A few years later I was managing a “retirement village” in Devon. The “village” had been built in the 1950s, was in a beautiful, quiet, out of town location, and was very popular. It was widely referred to as a “model village”.
The problem was that while the “village” had been built at a very low density of homes per acre, and while the open spaces were maintained to a standard that would make Disneyland envious, the properties lacked the space standards and facilities that most people had become used to or aspired to. Even in this highly desirable location, with an active and supportive local community, the fact that property standards had fallen behind rising expectations meant that as each property became vacant it was an increasing struggle to relet. I am sure that this “village” has undergone some remodeling in recent years, but the lesson here is that even a “model village” cannot withstand changes in lifestyle, with ever more appliances, gadgets, and accoutrements to fit into a defined floor area.

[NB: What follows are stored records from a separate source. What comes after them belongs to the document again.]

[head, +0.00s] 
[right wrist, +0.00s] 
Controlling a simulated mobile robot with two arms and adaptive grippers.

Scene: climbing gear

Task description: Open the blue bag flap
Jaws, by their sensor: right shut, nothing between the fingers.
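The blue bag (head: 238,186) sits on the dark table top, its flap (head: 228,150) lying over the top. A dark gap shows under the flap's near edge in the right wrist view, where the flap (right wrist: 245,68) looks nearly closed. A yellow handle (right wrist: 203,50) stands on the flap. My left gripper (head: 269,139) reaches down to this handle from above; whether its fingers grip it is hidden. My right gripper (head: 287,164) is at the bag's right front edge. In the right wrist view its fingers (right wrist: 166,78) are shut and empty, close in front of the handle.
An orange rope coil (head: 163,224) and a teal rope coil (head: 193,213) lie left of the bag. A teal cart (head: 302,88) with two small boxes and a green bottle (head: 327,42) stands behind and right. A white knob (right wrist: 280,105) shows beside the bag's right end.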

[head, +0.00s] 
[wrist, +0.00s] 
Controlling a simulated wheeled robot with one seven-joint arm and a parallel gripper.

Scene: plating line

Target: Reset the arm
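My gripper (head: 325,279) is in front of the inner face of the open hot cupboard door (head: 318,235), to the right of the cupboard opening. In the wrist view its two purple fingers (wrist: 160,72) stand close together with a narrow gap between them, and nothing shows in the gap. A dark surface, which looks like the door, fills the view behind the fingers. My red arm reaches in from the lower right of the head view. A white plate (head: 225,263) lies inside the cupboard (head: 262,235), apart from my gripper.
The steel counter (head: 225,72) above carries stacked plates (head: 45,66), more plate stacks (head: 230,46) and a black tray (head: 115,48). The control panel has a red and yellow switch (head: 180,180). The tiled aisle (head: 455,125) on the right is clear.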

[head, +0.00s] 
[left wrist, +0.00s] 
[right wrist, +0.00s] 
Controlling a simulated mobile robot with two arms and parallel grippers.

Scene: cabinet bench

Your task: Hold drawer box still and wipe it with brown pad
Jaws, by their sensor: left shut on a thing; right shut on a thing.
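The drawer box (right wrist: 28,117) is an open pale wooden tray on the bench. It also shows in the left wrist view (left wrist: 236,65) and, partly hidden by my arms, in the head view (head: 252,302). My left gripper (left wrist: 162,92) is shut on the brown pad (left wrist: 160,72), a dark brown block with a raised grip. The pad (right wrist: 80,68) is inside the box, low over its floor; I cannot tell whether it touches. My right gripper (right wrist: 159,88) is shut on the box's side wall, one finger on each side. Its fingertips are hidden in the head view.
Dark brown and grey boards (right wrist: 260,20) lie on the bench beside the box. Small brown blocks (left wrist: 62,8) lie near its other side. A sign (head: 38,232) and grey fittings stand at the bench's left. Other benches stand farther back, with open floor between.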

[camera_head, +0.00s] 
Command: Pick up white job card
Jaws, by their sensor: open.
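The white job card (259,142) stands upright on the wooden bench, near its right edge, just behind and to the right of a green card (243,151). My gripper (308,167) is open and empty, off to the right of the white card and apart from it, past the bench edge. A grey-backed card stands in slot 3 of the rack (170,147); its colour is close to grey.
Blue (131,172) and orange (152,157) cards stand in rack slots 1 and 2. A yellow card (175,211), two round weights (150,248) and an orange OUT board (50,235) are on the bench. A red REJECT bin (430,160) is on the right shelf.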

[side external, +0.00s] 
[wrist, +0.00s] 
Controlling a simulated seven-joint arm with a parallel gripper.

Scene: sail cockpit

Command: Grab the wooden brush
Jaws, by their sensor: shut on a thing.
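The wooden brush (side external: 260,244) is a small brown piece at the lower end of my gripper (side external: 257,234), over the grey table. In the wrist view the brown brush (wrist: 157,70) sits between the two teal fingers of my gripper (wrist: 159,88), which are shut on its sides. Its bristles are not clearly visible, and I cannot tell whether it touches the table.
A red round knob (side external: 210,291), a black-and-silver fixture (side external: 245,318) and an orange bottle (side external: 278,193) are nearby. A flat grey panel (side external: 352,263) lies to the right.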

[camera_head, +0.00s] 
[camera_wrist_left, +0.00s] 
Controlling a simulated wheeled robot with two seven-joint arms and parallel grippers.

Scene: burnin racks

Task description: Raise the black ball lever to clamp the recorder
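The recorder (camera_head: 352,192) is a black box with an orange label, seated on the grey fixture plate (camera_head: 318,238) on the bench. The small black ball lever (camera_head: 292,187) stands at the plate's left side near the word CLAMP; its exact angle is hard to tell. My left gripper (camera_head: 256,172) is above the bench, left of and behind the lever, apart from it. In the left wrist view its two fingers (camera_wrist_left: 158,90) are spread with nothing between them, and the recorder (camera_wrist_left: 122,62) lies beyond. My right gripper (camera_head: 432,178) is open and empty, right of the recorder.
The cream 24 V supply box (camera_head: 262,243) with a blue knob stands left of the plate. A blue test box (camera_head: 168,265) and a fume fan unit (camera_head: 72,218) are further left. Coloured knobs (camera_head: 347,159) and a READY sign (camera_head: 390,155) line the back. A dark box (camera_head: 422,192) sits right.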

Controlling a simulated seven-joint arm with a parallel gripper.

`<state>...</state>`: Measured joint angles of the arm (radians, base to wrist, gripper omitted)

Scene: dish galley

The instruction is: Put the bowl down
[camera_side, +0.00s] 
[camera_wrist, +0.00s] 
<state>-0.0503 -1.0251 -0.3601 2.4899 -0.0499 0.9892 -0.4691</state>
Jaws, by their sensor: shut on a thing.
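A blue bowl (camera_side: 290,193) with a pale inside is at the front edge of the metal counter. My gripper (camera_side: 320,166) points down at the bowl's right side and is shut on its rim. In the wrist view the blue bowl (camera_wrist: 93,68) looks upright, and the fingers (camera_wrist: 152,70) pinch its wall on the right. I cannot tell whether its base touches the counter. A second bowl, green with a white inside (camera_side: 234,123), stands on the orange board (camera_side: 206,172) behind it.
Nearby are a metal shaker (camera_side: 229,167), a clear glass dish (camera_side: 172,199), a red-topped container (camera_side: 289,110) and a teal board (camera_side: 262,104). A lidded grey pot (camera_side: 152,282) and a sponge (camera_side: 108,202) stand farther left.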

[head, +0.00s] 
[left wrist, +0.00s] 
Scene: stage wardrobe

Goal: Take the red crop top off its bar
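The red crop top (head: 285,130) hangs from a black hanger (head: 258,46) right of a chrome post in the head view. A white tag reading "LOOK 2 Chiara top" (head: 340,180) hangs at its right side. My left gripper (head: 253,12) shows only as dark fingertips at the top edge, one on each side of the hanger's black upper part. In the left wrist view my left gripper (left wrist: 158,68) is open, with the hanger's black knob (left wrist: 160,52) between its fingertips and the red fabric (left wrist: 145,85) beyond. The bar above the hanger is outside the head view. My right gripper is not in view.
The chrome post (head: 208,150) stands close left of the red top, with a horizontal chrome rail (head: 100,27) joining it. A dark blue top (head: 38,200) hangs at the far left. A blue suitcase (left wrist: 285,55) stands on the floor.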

Ultimately, above all others, living space is the issue.
Like most developed countries, the UK has an ageing population. Between 2001 and 2011, the number of people aged over 65 increased by 1 million. Trends show that the number of people aged over 65 who are economically active doubled between 2001 and 2011, and only a third of people within that age group live alone. Yet, most models of housing for older people assumed (and, still assumes) that they no longer work, and that the majority are single person households - hence, as a society we are still delivering more and more accommodation with one bedroom. Despite what data tells us, it seems we are intent of doing more of the same.
Evidence shows that where people can continue to live in their own homes they tend to enjoy better health, and presumably a better quality of life. For people aged 65 or over, overall 50% reported themselves as being in good health; but, for those living in communal establishments that figure reduced to 16%. More research on this is needed, but it does seem that where older people live in their own home there are benefits to their health, and this can only be positive for the Treasury, the NHS, and wider society.
In the terraced houses where I grew up, there were older people living at each end of the street. As kids, my friends and I would often run errands for them, and then have a chat on the door step about their experiences in the two world wars, about what life was like before the NHS, or any number of other issues. Different generations living with one another, learning from one another, supporting one another. Community continuity.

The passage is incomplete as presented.